До сентября держали нас в Новинской тюрьме, потом вызвали во двор человек восемьдесят, зачитали: кому пять, кому десять лет дали. Распишись – и всё. Ни суда не было, ничего. Некоторые не расписывались. Мне дали восемь. Наверное, потому, что много болтала со следователем Соломатиным, про Пушкина говорила. Потом нас повели с собаками. Везли по окружной машинами. Привезли ночью к вагонам, заставили на колени встать. Повезли в товарных вагонах-теплушках мимо Люберец. Ехали мы, платками в окошки махали, нам тоже машут из электричек на станциях. Платками глаза вытирают. Думала, мимо дома повезут, но нет. Нас свернули на вторые Люберцы, на Черусти повезли. Я по дороге написали три письма. Некоторые женщины курили, попросила папиросной бумаги. У кого-то карандаш был, грифелёк. Из трёх писем одно получили тётки в Калинине. Я писала его в Свердловске. Там, наверное, пять эшелонов таких же стояло. Только показывали друг другу: кому пять, кому десять. Наш эшелон стоял с краю. Там сидели местные старички у железнодорожного домишки. Мы им показываем, мол, бросим, подберите. Вот то письмо они подобрали и сообщили родным, что везут нас, но неизвестно куда.

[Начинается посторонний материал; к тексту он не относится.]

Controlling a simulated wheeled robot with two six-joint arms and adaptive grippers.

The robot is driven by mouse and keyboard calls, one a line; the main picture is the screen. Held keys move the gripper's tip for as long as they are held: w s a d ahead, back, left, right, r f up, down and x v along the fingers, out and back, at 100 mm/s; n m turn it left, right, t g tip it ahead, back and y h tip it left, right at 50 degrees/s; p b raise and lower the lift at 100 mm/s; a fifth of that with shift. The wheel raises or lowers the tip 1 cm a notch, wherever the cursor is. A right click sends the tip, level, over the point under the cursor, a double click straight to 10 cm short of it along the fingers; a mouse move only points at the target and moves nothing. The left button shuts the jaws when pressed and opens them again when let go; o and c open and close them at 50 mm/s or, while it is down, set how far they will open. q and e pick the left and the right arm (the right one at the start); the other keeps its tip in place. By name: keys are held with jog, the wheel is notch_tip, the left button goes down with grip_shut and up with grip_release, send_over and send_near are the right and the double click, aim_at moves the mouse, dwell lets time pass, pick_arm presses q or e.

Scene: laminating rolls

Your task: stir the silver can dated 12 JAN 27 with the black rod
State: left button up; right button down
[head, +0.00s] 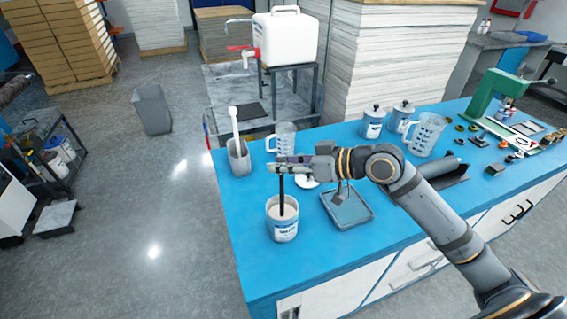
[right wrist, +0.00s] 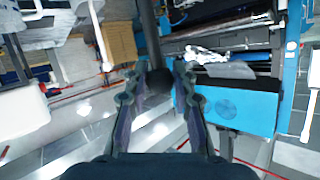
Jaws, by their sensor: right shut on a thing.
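An open silver-white can (head: 284,230) with a blue-and-white label stands near the left front of the blue table. Pale liquid shows inside; its date is too small to read. My right gripper (head: 279,164) is above the can, shut on the black rod (head: 281,195). The rod hangs nearly upright, its lower end inside the can's mouth; that tip is hidden. In the right wrist view the rod (right wrist: 150,40) runs between the two fingers of my right gripper (right wrist: 160,75). Two lidded silver cans (head: 373,125) (head: 401,118) stand at the back. My left gripper is not in view.
A grey tray (head: 365,212) lies right of the can. A grey holder (head: 238,160) with a white-handled tool and a clear jug (head: 284,138) stand behind. Another jug (head: 425,135), a dark trough (head: 445,180) and a green press (head: 490,95) are to the right on the table (head: 262,265).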

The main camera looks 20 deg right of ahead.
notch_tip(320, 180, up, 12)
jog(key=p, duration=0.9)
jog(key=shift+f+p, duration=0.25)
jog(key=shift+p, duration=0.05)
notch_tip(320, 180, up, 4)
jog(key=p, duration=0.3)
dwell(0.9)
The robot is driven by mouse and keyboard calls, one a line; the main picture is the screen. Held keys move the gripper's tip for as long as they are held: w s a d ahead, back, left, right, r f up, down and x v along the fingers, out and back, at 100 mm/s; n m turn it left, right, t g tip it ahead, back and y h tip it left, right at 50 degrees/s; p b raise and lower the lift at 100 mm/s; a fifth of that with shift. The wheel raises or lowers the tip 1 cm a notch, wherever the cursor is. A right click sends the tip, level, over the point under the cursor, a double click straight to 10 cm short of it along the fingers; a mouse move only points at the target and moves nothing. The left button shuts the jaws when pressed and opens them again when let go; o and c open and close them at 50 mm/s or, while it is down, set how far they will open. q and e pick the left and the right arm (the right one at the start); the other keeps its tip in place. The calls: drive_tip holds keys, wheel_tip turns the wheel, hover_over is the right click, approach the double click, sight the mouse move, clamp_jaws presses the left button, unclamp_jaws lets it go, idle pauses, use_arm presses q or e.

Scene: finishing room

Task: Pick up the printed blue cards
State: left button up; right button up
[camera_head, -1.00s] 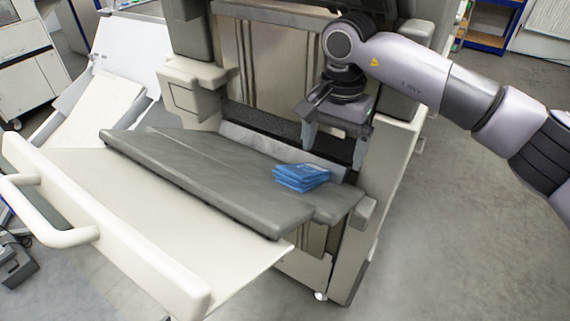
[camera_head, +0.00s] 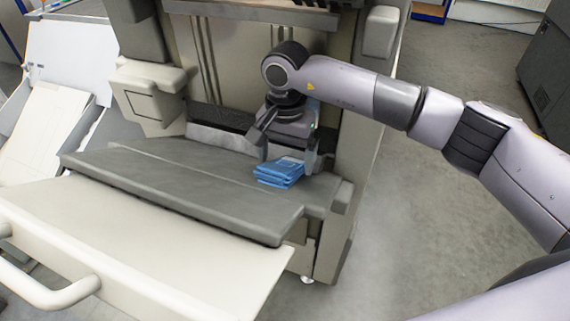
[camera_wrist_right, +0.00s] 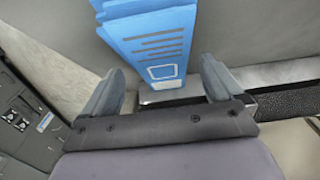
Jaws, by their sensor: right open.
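The printed blue cards (camera_head: 279,173) lie in a small, slightly uneven stack on the grey shelf (camera_head: 170,185) of the machine, near its right end. In the wrist view my right gripper (camera_wrist_right: 168,80) has one finger on each side of the stack's near end. My left gripper is not in view.
A cream board with a handle (camera_head: 60,292) juts out in front of the shelf. The machine's body (camera_head: 235,60) rises behind it. A white sloped tray (camera_head: 45,125) stands at the left.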

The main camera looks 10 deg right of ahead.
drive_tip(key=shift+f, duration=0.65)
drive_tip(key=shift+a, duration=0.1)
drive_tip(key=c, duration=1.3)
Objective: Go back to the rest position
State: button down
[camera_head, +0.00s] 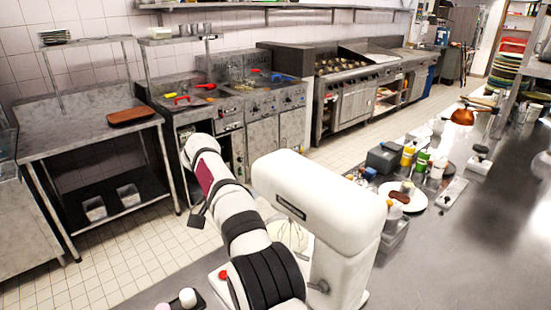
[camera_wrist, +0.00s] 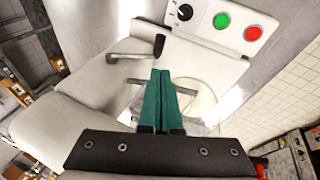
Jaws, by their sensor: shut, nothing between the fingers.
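My gripper (camera_wrist: 161,73) shows in the wrist view with its two green fingers together and nothing between them. It points at the white stand mixer (camera_wrist: 65,125), over the area by the mixer's bowl (camera_wrist: 195,98); I cannot tell the exact gap. In the head view my arm rises at the left of the mixer (camera_head: 325,205), and my gripper's fingers cannot be made out there.
The mixer stands close to my arm, with a lever (camera_wrist: 135,50), a green button (camera_wrist: 221,20) and a red button (camera_wrist: 253,33). A plate (camera_head: 415,203) and several bottles stand to its right. A steel table with a brown tray (camera_head: 131,116) is at the left.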

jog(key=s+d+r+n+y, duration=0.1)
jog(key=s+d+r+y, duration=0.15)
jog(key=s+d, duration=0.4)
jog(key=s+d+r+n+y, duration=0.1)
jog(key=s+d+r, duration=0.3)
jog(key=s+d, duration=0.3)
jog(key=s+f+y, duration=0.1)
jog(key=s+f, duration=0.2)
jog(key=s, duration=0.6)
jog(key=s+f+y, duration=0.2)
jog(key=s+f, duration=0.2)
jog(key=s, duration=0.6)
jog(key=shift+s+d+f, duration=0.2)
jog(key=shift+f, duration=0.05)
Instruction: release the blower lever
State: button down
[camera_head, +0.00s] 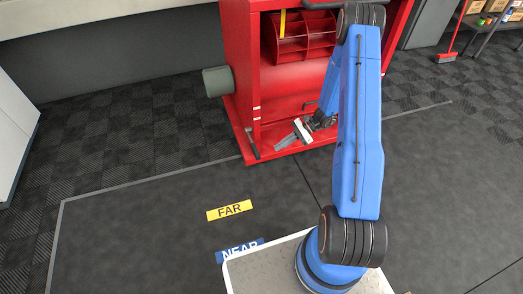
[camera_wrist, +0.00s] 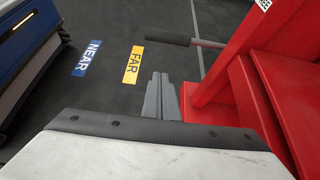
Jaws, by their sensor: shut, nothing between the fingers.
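The blower is a tall red housing (camera_head: 240,60) with a red vaned wheel (camera_head: 305,45) showing in its opening. A lever with a dark grip (camera_head: 252,147) stands at the housing's front left foot. In the wrist view the lever's dark grip (camera_wrist: 168,40) and thin grey rod (camera_wrist: 206,44) lie beyond my fingertips, to the left of the red housing (camera_wrist: 250,80). My gripper (camera_head: 278,142) is low in front of the housing, to the right of the lever. In the wrist view my gripper (camera_wrist: 159,76) is shut and empty, apart from the lever.
A yellow FAR floor label (camera_head: 230,209) and a blue NEAR label (camera_head: 241,249) lie on the dark floor in front of the blower. A red broom (camera_head: 448,55) stands far right.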

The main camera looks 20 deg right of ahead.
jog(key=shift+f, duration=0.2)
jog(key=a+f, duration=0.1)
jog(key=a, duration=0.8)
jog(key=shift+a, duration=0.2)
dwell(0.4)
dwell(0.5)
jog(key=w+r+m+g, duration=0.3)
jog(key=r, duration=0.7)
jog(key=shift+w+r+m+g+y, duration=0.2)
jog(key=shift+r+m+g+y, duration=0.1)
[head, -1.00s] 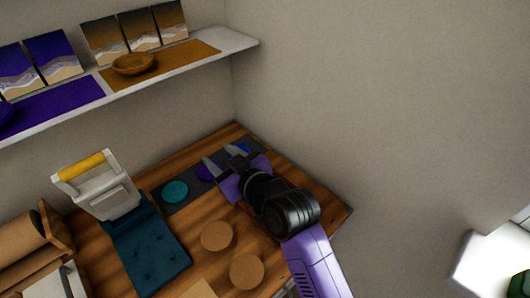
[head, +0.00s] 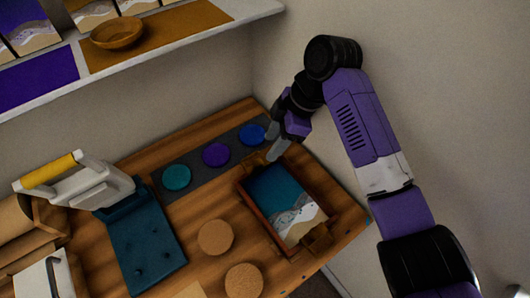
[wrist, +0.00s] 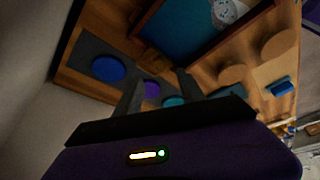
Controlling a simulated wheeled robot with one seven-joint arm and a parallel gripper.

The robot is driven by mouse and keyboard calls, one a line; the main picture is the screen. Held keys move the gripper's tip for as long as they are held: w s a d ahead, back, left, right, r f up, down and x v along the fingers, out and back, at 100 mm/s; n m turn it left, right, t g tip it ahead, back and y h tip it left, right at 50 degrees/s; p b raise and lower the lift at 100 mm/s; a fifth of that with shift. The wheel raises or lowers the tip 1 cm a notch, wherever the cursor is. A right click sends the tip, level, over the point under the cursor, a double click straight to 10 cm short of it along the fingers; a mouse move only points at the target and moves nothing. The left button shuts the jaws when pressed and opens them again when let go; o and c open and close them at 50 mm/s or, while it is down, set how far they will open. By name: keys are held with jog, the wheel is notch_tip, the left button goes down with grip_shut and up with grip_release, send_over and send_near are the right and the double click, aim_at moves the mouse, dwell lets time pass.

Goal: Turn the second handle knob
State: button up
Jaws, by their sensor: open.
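A wooden-framed tray (head: 311,195) with a blue sea and sand picture inside lies on the wooden workbench. It has a brown handle (head: 255,163) at its far end and another handle (head: 318,239) at its near end. No separate knob can be made out on either. My gripper (head: 271,142) is open and empty, pointing down just above and beside the far handle. In the wrist view the fingers (wrist: 158,80) are spread, with that handle (wrist: 153,61) in view past their tips. I cannot tell whether they touch it.
Blue (head: 252,135), purple (head: 216,154) and teal (head: 177,177) discs lie on a dark strip (head: 196,167) beside the tray. Two cork rounds (head: 215,237) lie nearer. A device with a yellow handle (head: 49,170) stands left. A shelf (head: 180,48) overhangs the back; a wall closes the right.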

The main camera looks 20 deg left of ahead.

Со Свердловска повернули на Казахстан. Привезли в Акмолинск. В сарай какой-то выгрузили. Там надписей на стенках всяких: и фамилии, и адреса. А когда вышли из вагонов, мне показалось, что небо так низко. У нас в Москве так высоко, а там так низко. Я не могу понять отчего. Думаю, сейчас на крышу встану и рукой его достану. Ан, нет, не достанешь! Тяжёлое какое-то небо…
На другой день пришли машины, повезли нас за сорок пять километров. Это была 26-я точка. Там сейчас, кажется, совхоз «Ленинградский». АЛЖИР: Акмолинский лагерь жён изменников Родины – так это место называлось. Привезли нас туда и распределили по баракам. Там уже было много женщин, нас ещё привезли целый эшелон. Собралось, наверное, тысяч до шести жён, одна одной моложе, одна одной интересней. Пожилых совсем мало было, а молодых очень много: и двадцати лет, и двадцати трёх, которые года два пожили с мужьями. Всяких там было…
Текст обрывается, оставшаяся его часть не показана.